順 (王朝)
順(じゅん、1644年 - 1649年)は、大順(だいじゅん)ともいい、1644年に明朝を倒した李自成の勢力が自称した呼称。建国宣言[要出典]当初は西安を首都と定めていたが、李自成が北京を攻略後、皇帝を称するにあたり北京を改めて首都と定めた。
建国までの経緯
[編集]明末、政治腐敗に加え旱魃や蝗害により苦しくなった生活に民衆の不満が爆発する。農民軍はゲリラ戦法を採用し明軍に対抗したが、1636年に農民軍指導者の高迎祥が戦死すると、李自成はその地位を継ぎ闖王となった。1641年、李自成は洛陽を攻撃、福王朱常洵を殺害するとともに大量の軍糧を確保した。1643年10月、李自成は潼関を攻撃、11月には西安を占拠する。1644年、李自成は西安にて順の建国を宣言[要出典]、元号を永昌と称した。その後、大同・宣府・居庸関と次々に攻略し、3月18日には北京外城に到達、翌日未明、崇禎帝は北京煤山にて自縊し、明はここに滅亡した。
衰退
[編集]当初、北京以外に太原・大同等の主要地域を占拠している。しかし山海関の明将である呉三桂への対応を行わないために、建国宣言[要出典]直後に清が入関、その後は勢力が急速に衰えていく。4月21日には李自成は呉三桂に対する親征を試みるが失敗、その直後の4月29日に慌しく武英殿で皇帝の即位式を終えると、自ら紫禁城に火を放ち李自成は西安へと逃れた。その後潼関で清軍を迎え撃つが、このとき清軍の主戦力である大砲が到着していなかったために勝敗がつかなかった。しかし翌1645年、清軍は紅夷大砲を以って潼関を破ると、李自成は襄陽を経て湖北に逃亡、4月には武昌へと入るが、その後清軍の攻撃を受け江西へ逃れ、5月にはその地も追われて湖北通山県の南の九宮山にて農民の自警団により殺害された。その後も一族の李自敬と李過が相次いで順皇帝に即位し、清に徹底抗戦したが、1649年に順は完全に滅亡した。
順の位置付け
[編集]順は長期安定した政権としての基礎を築く以前に崩壊、滅亡している。そのため、清および中華民国・中華人民共和国のいずれでも順については正史が編纂されていない。歴代王朝のように「順」と省略して呼ばず、正式名称の「大順国」で通して表記される[要出典]こともある。

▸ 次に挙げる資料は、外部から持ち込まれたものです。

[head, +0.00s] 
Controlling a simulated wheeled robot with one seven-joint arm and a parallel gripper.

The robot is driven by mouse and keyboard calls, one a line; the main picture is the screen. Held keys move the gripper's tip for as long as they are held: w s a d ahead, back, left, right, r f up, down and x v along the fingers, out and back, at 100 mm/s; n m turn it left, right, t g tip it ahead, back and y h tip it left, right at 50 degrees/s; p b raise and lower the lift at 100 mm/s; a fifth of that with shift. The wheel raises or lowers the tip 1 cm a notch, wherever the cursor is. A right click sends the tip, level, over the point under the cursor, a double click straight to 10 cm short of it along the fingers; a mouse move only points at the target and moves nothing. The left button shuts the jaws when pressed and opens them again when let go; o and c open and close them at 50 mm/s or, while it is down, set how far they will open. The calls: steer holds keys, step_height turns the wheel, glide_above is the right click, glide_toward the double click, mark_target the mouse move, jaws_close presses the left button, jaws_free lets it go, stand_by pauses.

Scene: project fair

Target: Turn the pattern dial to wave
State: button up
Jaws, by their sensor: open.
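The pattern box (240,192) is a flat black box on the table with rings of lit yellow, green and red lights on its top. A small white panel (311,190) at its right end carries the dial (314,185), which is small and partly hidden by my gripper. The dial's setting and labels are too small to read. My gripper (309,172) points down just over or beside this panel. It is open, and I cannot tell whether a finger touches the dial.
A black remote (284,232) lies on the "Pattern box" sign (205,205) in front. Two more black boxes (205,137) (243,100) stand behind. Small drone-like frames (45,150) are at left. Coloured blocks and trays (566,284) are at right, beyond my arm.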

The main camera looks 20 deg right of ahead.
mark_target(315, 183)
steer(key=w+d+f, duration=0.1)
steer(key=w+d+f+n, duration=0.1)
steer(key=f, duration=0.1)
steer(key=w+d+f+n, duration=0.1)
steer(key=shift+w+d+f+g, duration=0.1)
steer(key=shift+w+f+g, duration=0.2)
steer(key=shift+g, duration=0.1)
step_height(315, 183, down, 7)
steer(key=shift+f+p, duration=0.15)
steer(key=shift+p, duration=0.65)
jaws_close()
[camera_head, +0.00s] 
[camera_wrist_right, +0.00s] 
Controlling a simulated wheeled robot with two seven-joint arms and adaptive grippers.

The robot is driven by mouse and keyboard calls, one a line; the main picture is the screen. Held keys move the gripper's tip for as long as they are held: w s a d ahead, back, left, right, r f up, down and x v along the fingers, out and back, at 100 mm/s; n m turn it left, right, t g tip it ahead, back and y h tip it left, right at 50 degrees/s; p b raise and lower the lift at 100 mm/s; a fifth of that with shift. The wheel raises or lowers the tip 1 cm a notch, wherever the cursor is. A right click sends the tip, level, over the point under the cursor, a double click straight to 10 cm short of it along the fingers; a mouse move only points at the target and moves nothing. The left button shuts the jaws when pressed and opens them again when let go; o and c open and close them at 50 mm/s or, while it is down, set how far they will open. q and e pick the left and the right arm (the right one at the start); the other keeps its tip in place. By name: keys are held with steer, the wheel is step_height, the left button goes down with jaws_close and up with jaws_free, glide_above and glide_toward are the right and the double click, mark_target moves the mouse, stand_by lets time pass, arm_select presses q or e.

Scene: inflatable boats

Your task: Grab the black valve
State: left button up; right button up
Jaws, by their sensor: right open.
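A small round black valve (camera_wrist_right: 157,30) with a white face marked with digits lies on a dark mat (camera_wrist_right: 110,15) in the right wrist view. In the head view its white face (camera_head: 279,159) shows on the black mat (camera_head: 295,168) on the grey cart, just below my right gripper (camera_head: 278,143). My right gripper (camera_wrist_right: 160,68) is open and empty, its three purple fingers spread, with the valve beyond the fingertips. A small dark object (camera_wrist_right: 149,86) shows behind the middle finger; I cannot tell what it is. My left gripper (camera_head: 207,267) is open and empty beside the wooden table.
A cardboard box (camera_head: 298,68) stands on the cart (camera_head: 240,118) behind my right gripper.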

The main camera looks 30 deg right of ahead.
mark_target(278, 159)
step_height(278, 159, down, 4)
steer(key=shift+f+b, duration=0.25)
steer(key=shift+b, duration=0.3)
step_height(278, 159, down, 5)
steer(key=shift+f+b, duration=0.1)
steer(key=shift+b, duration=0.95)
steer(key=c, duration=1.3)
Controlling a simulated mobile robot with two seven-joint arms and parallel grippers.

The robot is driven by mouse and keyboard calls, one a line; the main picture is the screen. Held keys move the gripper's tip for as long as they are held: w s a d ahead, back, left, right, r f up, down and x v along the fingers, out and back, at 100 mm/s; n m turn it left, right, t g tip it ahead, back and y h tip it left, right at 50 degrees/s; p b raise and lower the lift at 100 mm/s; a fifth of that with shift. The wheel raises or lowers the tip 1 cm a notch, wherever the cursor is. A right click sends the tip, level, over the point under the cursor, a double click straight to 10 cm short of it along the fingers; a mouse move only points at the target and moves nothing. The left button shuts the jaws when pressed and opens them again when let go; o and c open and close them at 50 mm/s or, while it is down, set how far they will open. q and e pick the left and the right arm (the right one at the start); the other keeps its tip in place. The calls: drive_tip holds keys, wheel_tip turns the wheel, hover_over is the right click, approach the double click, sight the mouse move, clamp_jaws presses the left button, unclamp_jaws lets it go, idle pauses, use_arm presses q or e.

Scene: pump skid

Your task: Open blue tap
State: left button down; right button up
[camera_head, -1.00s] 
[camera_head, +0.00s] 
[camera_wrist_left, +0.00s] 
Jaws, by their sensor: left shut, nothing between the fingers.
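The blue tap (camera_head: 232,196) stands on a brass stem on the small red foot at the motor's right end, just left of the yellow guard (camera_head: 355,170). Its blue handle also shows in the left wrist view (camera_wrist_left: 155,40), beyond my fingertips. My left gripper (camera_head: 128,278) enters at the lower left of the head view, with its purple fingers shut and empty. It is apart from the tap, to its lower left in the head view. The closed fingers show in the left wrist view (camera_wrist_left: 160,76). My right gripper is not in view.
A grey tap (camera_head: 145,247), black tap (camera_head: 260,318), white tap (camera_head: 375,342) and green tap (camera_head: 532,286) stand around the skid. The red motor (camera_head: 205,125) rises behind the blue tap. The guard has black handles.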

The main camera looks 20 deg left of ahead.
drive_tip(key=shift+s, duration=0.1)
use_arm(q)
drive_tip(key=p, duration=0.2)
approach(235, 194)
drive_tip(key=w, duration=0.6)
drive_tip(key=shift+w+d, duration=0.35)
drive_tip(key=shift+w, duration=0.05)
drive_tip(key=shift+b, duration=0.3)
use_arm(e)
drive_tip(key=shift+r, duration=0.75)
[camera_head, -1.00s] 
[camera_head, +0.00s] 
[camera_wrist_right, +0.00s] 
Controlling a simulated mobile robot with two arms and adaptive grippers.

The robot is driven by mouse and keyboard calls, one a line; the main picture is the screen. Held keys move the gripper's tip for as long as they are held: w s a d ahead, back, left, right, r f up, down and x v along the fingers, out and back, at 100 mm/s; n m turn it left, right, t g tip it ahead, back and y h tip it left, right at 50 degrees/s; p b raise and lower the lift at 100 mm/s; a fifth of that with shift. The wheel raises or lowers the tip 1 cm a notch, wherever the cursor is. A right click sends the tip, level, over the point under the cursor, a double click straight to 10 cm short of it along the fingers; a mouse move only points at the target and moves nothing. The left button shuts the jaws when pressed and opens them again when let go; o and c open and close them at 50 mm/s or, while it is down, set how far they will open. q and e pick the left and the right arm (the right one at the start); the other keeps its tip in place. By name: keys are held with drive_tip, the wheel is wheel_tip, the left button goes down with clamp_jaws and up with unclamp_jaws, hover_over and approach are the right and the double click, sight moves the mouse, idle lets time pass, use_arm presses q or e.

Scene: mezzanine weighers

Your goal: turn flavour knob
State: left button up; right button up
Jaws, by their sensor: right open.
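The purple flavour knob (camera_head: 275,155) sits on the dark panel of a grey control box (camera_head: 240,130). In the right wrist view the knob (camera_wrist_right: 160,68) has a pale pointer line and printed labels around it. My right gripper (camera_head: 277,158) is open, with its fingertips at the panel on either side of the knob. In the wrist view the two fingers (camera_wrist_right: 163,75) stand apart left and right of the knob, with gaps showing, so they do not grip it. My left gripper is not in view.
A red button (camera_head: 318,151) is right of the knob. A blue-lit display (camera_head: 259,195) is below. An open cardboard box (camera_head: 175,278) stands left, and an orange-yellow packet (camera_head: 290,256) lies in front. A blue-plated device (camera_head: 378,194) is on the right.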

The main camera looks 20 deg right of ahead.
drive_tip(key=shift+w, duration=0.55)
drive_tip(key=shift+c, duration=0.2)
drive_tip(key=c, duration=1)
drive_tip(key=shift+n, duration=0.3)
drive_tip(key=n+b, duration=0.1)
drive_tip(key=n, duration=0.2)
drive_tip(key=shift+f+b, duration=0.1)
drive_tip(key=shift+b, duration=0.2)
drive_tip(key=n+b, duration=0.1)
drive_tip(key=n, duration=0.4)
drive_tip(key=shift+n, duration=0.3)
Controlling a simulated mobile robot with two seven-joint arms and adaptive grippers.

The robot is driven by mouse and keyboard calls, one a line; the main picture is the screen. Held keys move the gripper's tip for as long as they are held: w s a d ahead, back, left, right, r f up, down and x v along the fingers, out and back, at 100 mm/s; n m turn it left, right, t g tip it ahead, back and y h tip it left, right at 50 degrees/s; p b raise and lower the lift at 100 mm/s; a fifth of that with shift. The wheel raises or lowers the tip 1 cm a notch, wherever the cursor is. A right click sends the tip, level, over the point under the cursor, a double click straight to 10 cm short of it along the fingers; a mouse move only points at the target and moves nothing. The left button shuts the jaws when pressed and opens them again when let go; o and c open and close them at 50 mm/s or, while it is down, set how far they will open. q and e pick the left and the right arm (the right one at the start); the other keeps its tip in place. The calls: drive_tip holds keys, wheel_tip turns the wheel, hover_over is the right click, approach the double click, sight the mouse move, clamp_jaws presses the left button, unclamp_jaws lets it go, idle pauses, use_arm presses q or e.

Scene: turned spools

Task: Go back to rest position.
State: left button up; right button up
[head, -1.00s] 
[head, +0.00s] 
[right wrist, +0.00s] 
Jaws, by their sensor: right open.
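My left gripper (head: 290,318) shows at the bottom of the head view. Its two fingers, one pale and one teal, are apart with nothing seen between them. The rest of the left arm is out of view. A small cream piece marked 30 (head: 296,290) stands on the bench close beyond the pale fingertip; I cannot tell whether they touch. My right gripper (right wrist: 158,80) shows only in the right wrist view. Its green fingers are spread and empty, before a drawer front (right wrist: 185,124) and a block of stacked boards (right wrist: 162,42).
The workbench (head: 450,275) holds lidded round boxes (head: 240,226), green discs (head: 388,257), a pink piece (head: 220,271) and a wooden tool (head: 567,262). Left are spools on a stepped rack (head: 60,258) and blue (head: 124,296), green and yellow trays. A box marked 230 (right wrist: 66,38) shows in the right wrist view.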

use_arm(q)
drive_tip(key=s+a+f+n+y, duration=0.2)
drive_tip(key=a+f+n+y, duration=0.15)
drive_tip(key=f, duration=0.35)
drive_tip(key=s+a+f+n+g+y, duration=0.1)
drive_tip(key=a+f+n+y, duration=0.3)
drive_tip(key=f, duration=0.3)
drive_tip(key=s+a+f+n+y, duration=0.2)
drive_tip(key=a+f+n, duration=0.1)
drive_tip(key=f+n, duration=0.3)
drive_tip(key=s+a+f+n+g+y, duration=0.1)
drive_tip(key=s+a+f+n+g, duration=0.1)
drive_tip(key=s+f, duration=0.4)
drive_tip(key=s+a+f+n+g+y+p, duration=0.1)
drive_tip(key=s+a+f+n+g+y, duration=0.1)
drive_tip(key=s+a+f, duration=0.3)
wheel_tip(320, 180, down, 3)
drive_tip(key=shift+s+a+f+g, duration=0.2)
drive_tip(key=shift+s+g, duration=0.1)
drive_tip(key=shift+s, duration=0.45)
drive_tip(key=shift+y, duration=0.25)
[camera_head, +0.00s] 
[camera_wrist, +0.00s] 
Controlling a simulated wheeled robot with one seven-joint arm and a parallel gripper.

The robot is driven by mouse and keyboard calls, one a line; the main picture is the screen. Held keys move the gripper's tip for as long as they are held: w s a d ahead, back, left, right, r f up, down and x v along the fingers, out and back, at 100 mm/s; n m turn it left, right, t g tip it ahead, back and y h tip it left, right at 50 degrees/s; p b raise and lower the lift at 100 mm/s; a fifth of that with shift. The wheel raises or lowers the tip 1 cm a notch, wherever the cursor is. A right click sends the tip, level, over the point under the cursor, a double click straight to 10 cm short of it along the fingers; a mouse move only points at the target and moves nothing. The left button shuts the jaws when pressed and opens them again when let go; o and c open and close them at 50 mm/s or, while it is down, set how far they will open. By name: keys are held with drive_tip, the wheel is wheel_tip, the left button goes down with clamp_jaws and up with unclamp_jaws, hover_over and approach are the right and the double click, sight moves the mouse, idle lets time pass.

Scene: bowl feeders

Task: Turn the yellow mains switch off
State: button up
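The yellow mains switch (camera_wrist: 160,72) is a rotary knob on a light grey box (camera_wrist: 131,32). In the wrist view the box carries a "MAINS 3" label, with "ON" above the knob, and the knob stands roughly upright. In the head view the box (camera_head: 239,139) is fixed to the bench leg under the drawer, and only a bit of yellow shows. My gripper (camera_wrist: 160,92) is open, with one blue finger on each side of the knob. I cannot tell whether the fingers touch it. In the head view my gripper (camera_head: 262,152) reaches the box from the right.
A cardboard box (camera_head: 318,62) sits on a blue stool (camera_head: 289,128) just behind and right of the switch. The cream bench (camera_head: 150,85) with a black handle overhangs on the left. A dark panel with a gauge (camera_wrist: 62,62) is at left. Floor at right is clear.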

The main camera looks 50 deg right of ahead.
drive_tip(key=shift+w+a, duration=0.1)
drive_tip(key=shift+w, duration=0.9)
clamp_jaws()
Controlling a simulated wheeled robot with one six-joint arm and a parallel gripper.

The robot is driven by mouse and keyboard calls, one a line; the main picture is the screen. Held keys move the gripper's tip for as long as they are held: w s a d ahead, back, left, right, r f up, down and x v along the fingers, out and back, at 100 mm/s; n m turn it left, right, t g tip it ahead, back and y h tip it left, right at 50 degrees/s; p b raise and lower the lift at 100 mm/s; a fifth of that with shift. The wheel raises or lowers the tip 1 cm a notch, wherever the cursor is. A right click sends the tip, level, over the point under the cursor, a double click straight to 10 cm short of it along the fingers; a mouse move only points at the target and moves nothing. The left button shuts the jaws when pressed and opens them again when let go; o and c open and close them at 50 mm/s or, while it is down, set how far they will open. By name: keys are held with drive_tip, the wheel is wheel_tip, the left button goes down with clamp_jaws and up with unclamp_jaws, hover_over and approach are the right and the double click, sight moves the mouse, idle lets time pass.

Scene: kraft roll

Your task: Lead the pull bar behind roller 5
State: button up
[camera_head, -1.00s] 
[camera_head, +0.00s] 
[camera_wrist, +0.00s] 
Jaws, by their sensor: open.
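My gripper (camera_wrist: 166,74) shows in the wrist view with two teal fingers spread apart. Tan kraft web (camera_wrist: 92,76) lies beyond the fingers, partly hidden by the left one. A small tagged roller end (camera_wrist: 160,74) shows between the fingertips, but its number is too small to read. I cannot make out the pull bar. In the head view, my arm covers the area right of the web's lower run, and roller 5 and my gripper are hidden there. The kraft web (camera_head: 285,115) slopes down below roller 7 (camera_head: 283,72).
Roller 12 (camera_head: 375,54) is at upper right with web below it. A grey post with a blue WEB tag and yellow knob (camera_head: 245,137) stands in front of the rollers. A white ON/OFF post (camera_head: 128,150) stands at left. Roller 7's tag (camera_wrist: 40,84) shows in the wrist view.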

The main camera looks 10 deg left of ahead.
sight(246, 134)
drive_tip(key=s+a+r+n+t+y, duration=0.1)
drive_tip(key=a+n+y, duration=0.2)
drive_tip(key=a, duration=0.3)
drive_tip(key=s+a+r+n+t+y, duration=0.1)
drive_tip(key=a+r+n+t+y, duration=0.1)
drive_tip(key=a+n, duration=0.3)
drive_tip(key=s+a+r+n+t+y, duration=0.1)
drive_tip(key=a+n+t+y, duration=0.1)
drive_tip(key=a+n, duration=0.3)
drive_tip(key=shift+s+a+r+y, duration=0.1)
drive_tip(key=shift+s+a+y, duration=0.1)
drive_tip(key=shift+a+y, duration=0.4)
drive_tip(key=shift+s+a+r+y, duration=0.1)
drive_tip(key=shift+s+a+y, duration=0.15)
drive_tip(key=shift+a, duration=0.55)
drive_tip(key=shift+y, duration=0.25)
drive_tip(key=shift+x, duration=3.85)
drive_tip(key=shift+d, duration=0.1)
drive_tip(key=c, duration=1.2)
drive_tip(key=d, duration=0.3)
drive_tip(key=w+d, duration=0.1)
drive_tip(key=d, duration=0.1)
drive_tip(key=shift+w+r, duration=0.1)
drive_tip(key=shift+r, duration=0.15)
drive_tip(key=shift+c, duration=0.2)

しかし明は清により滅亡したのではなく、順の建国を宣言した[要出典]李自成の勢力により滅亡したことは歴史的事実である。その後清は簒奪者李自成の打倒を大義名分としてその勢力を滅ぼした後に中国支配に着手している。そのため李自成の順を地方政権としてでなく、明清交代期に存在した短命王朝として扱うべきであると言う意見も存在[要出典]する。